On May 12, 2009, at 5:51 PM, Matt Helsley wrote:
> Sun RPC currently opens sockets from the initial network namespace  
> making it
> impossible to restrict which NFS servers a container may interact  
> with.
>
> For example, the NFS server at 10.0.0.3 reachable from the initial  
> namespace
> will always be used even if an entirely different server with the  
> address
> 10.0.0.3 is reachable from a container's network namespace. Hence  
> network
> namespaces cannot be used to restrict the network access of a  
> container as long
> as the RPC code opens sockets using the initial network namespace.  
> This is
> in stark contrast to other protocols like HTTP where the sockets are  
> created in
> their proper namespaces because kernel threads are not used to open  
> sockets for
> client network IO.
>
> We may plausibly end up with namespaces created by:
> I) The administrator may mount 10.0.0.3:/export_foo from init's
> container, clone the mount namespace, and unmount from the original
> mount namespace.
>
> II) The administrator may start a task which clones the mount  
> namespace
> before mounting 10.0.0.3:/export_foo.

> Proposed Solution:
>
> The network namespace of the task that did the mount best defines  
> which server
> the "administrator", whether in a container or not, expects to work  
> with.
> When the mount is done inside a container then that is the network  
> namespace
> to use. When the mount is done prior to creating the container then  
> that's the
> namespace that should be used.
>
> This allows system administrators to isolate network traffic  
> generated by NFS
> clients by mounting after creating a container. If partial isolation  
> is desired
> then the administrator may mount before creating a container with a  
> new network
> namespace. In each case the RPC packets would originate from a  
> consistent
> namespace.
>
> One way to ensure consistent namespace usage would be to hold a  
> reference to
> the original network namespace as long as the mount exists. This  
> naturally
> suggests storing the network namespace reference in the NFS  
> superblock.
> However, it may be better to store it with the RPC transport itself  
> since
> it is directly responsible for (re)opening the sockets.
>
> This patch adds a reference to the network namespace to the RPC
> transport. When the NFS export is mounted the network namespace of
> the current task establishes which namespace to reference. That
> reference is stored in the RPC transport and used to open sockets
> whenever a new socket is required.

Some (perhaps random) thoughts.

NFS clients can also receive traffic.   A server can post an NLM_GRANT  
request to a client to tell it that a lock the client was waiting for  
has now been granted.  An NFSv4 server can post a delegation callback  
request to a client.  Servers can also send SM_NOTIFY requests to  
indicate they have rebooted.

lockd needs to use the same network (and UTS) namespace as the NFS  
mount point when handling locks for these mount points, as it sends  
requests to a server on separate transports, and it sends a  
"caller_name" (today, a UTS name; meant to be a FQDN) in NLM_LOCK  
requests that is designed to be used by the server to call the client  
back.  Some servers perform a DNS lookup on this name; some merely  
swipe the source address of the incoming address.

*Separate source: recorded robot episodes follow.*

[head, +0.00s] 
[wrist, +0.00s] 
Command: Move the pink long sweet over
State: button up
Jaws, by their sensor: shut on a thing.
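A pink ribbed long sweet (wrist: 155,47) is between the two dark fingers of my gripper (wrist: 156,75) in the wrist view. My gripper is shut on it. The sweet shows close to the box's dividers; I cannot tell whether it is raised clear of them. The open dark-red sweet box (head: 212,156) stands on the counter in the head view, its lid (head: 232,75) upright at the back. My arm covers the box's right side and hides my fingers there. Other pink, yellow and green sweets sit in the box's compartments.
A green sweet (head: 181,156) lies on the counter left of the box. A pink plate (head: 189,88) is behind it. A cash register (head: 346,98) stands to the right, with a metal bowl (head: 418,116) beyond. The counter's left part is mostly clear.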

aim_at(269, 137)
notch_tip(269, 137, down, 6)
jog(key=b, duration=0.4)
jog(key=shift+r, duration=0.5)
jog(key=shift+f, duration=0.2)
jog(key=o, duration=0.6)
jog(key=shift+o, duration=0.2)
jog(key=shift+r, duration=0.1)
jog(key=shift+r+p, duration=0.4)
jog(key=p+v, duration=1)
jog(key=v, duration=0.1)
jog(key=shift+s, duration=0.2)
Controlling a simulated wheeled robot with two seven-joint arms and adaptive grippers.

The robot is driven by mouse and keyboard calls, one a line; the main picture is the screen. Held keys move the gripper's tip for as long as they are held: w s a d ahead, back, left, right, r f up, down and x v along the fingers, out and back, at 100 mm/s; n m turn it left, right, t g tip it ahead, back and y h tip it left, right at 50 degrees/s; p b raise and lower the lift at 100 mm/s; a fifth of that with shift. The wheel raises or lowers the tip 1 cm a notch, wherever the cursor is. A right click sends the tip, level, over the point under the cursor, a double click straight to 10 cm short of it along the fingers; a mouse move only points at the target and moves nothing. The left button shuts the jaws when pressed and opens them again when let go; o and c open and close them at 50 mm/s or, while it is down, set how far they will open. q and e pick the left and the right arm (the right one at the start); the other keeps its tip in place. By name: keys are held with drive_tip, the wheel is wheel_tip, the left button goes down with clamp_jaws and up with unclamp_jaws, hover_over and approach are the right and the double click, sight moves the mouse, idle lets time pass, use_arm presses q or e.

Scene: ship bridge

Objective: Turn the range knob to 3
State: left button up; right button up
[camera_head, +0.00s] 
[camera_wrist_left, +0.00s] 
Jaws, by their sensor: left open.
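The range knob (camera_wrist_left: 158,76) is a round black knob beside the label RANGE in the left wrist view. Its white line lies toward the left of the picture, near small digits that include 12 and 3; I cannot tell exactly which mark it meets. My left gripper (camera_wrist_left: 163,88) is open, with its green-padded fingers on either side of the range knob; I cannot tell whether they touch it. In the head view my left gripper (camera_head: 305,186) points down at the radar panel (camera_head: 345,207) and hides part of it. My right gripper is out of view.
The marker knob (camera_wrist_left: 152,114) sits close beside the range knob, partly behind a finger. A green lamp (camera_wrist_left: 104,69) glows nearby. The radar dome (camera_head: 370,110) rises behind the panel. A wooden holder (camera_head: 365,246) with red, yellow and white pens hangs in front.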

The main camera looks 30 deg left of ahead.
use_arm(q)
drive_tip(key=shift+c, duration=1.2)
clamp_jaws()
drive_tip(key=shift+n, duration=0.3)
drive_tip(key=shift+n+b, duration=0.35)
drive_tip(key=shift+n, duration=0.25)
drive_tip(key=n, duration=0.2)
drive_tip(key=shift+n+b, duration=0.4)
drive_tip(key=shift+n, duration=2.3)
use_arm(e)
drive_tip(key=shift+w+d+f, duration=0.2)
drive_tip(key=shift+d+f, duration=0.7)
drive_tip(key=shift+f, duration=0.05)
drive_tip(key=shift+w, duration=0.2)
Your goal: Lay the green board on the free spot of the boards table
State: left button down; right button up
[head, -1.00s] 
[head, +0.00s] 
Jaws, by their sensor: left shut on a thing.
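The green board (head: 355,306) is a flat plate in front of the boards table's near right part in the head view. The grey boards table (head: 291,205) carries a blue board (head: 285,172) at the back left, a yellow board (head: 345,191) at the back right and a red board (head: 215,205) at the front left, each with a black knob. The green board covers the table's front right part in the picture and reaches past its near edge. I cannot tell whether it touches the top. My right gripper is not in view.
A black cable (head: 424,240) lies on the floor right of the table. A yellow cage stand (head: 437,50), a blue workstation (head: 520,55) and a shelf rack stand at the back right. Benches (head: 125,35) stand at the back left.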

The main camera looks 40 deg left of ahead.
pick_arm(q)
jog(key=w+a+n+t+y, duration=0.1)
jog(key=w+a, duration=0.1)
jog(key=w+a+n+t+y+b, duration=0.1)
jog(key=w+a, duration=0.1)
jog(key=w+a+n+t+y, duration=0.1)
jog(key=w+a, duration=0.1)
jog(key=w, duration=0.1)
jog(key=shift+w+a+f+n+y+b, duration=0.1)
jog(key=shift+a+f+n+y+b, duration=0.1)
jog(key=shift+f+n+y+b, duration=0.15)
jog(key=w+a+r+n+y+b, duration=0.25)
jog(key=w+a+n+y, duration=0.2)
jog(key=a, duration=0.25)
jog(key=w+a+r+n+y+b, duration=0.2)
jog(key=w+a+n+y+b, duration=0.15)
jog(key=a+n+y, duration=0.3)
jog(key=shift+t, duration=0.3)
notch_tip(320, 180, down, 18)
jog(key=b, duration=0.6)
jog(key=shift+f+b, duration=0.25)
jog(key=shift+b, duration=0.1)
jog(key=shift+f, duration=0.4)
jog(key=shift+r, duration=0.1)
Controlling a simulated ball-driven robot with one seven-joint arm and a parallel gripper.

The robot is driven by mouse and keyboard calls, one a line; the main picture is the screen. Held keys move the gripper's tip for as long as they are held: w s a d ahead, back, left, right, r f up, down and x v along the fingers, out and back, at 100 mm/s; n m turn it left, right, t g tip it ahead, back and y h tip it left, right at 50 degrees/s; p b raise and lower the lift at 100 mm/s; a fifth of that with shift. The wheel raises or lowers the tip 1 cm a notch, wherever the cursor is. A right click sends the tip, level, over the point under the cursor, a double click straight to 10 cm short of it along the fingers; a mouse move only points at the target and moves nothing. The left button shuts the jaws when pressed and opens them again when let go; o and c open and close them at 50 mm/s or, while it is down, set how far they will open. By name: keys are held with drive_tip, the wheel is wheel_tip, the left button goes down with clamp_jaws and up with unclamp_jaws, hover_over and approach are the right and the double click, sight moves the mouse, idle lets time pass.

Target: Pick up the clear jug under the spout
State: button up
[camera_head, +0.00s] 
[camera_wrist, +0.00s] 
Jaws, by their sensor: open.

The client's lockd sends its caller_name to statd (in it's user space)  
so that statd can send this name to servers when the client reboots.   
Most servers have a statd that performs a DNS lookup on this name to  
send an SM_NOTIFY back to the client.

So, lockd's callback service, and the NFSv4 delegation service, both  
started by an NFS mount on a client, will likely need to be sensitive  
to the mount point's network and UTS namespace.

If we want to support NFSv2/v3 lock recovery when a container  
restarts, to support NFSv4 delegation for files accessed in a  
container, and to support asynchronous NLM GRANT for files locked in a  
container, this is probably the way it will have to be done.

lockd/statd are probably not ready at this point to support this kind  
of thing because of the simple way they manage caller_name strings  
today.  We have text-based NFS mount options in the kernel now, so it  
might be possible (or even easy) to have user space figure out the  
right configuration, and then pass some of this information down via  
mount options.  This would keep policy decisions in user space, and  
reduce the amount of heuristics needed in the kernel.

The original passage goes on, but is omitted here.